125 przedsiębiorców ma status przewoźnika kolejowego
Ubywa maszynistów
Problem też stanowi wiek maszynistów. Z danych Ministerstwa Transportu wynika, że spośród około 17,5 tys. osób mających uprawnienia do prowadzenia lokomotyw ponad połowa ma od 46 do 60 lat. Z roku na rok będzie więc ubywać maszynistów. Tymczasem przewoźników – przybywa. Według Urzędu Transportu Kolejowego licencje na wykonywanie przewozów kolejowych ma łącznie 125 przedsiębiorców. Dla porównania w 2011 r. miało je tylko 89 podmiotów.
– Rosnący niedobór maszynistów na rynku kolejowym sprawia, że często muszą oni odbywać wielogodzinne podróże, aby dotrzeć do pociągu, który mają następnie prowadzić. Jest to często przyczyną naruszania norm dotyczących nieprzerwanego odpoczynku – zauważa Mikołaj Karpiński.

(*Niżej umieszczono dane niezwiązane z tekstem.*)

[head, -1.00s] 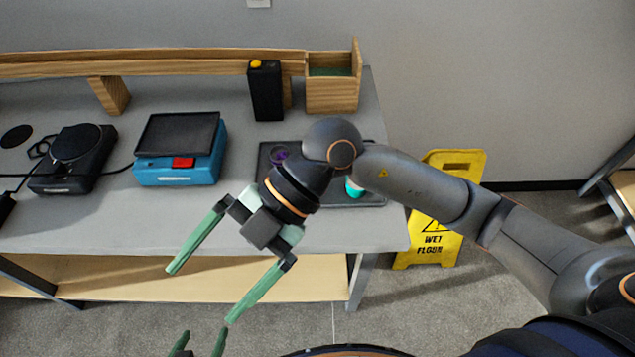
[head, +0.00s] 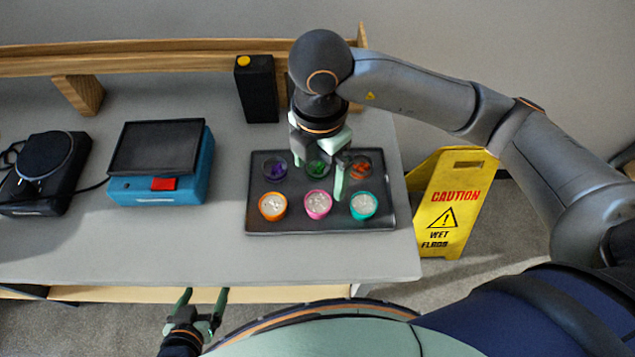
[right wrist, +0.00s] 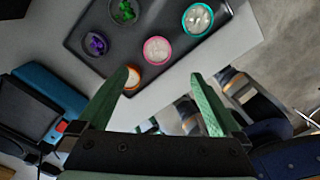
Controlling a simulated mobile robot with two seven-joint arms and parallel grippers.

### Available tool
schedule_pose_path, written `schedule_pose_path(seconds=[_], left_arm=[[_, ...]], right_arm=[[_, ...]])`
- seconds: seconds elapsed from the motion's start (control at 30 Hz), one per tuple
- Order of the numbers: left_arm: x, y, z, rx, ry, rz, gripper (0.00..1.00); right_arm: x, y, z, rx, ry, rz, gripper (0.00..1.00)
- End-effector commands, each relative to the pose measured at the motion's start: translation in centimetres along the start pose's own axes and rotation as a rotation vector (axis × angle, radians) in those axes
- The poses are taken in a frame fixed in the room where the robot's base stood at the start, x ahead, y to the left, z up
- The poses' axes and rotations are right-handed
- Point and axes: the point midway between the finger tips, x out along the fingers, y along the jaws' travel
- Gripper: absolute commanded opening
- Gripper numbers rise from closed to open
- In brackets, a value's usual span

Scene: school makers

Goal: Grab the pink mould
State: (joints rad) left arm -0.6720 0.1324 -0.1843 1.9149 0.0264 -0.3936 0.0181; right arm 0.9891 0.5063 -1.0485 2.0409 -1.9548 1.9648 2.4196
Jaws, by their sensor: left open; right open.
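The pink mould (head: 318,204) is a small round cup with pale contents. It stands in the front row of a dark tray (head: 280,226), between an orange mould (head: 272,206) and a teal mould (head: 363,205). The pink mould also shows in the right wrist view (right wrist: 157,50), ahead of the fingers. My right gripper (head: 318,178) is open and empty above the tray, over its back row and behind the pink mould. My left gripper (head: 205,295) is open and empty, low in front of the table edge.
The tray's back row holds dark cups with purple (head: 275,168), green (head: 317,168) and orange (head: 360,166) contents. A blue device (head: 160,165) stands left of the tray. A black box (head: 257,90) and a wooden shelf are behind. A yellow caution sign (head: 450,205) stands on the floor right of the table.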

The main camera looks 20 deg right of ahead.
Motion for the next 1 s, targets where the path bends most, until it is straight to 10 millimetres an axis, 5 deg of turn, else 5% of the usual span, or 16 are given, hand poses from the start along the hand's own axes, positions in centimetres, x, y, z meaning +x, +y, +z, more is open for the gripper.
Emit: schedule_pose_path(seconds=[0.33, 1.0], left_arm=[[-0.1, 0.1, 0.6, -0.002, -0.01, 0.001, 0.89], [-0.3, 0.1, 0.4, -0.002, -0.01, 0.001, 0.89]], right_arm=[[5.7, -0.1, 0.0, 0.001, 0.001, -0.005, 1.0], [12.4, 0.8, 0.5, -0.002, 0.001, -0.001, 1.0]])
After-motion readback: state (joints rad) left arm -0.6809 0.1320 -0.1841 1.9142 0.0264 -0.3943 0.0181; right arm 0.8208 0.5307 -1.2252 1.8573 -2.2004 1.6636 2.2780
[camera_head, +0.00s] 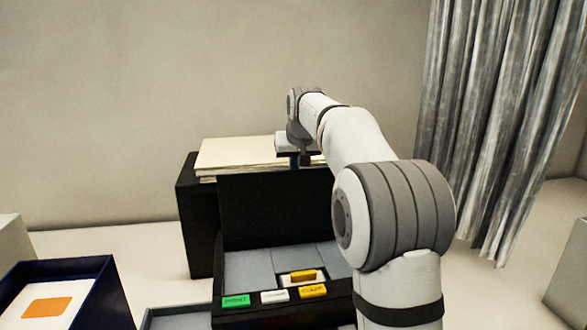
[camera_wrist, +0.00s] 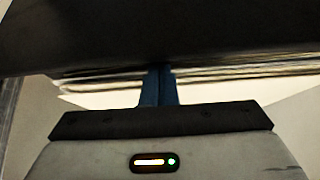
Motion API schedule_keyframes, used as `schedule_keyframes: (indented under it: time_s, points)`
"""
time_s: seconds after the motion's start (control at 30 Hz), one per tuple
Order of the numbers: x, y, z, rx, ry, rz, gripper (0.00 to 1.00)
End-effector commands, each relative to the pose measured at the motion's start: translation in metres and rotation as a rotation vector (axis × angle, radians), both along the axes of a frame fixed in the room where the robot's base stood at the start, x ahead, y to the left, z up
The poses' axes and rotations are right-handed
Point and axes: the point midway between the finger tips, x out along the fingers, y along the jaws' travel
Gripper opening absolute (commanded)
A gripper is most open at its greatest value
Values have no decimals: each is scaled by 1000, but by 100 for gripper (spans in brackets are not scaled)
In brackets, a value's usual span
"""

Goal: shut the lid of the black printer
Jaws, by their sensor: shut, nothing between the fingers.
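The black printer (camera_head: 230,322) appears to be the black case in front of me. Its lid (camera_head: 272,212) stands up, open, at the back. Grey compartments (camera_head: 252,266) show inside. My gripper (camera_head: 304,160) is at the lid's top edge, on its far side, with the fingers partly hidden. In the wrist view my gripper's blue fingers (camera_wrist: 160,75) are together and empty. Their tips reach the edge of a dark panel (camera_wrist: 150,35), likely the lid; I cannot tell whether they touch it.
A pale paper stack (camera_head: 235,153) lies on a black block (camera_head: 197,225) behind the lid. Green (camera_head: 236,301), white (camera_head: 274,297) and yellow (camera_head: 313,291) pieces sit along the case's front. An open dark blue box (camera_head: 107,290) stands left. A grey curtain (camera_head: 490,120) hangs right.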

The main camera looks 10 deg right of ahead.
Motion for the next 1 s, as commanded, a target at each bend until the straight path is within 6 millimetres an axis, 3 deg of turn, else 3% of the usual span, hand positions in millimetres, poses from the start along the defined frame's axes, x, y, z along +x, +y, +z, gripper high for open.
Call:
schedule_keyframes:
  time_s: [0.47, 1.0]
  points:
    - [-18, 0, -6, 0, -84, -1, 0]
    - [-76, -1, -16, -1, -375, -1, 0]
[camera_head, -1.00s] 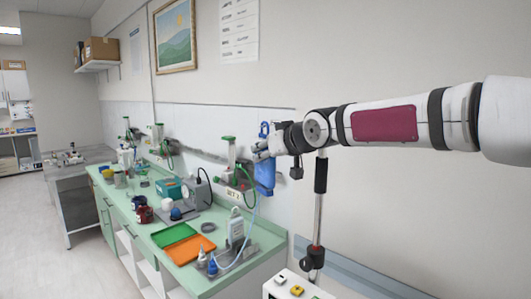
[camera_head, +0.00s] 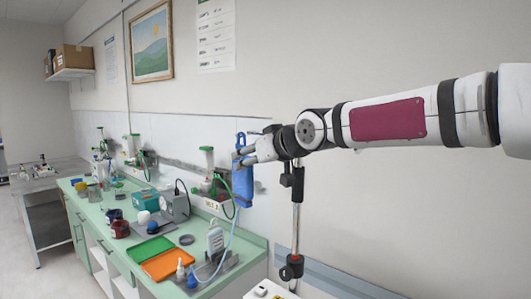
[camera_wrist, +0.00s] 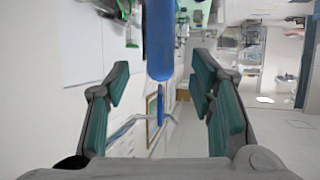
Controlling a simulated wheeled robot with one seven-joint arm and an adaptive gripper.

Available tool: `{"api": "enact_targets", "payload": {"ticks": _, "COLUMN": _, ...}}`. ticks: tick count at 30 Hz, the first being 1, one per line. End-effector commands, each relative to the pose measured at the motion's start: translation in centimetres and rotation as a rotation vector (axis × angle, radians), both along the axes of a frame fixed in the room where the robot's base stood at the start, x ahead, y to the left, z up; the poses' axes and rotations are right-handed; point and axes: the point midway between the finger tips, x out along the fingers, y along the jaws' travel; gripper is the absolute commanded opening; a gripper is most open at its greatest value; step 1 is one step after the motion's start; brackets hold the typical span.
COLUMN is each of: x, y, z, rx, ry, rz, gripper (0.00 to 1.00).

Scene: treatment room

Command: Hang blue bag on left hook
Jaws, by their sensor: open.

Przewoźnicy kolejowi stosują różne zasady zaliczania określonych czynności do czasu pracy.
– Zdarza się, że maszynista z Warszawy ma przyjąć pojazd w Zielonej Górze, pojechać nim do Kielc, a potem wrócić do stolicy. Czas dojazdu i powrotu nie jest najczęściej traktowany jako czas pracy – zauważa Leszek Miętek.
Nowa ustawa ma to ukrócić. Zgodnie z projektem czas przeznaczony na przyjęcie i zdanie pojazdu, czas przeznaczony na dojazd i powrót, jeśli pociąg znajduje się poza stacją macierzystą, ma być rozumiany jako czas pracy maszynisty.
Magdalena Zwolińska, adwokat z kancelarii DLA Piper Wiater sp.k., pozytywnie ocenia próbę odrębnego uregulowania czasu pracy maszynistów. – Podobne regulacje są np. w ustawie o czasie pracy kierowców. Ograniczenia w prowadzeniu pojazdów obejmują poza zatrudnionymi na umowie o pracę także przedsiębiorców wykonujących osobiście przewozy drogowe oraz pozostałe osoby wykonujące przewozy na podstawie umów cywilnoprawnych – komentuje Zwolińska.
Zdaniem maszynistów proponowane przez resort rozwiązania są niewystarczające.
– Powinien być wprowadzony obowiązek zatrudnienia maszynisty na umowę o pracę. Powinien być też wprowadzony centralny rejestr maszynistów. Inaczej nie będzie możliwości należytego kontrolowania czasu pracy – uważa Leszek Miętek.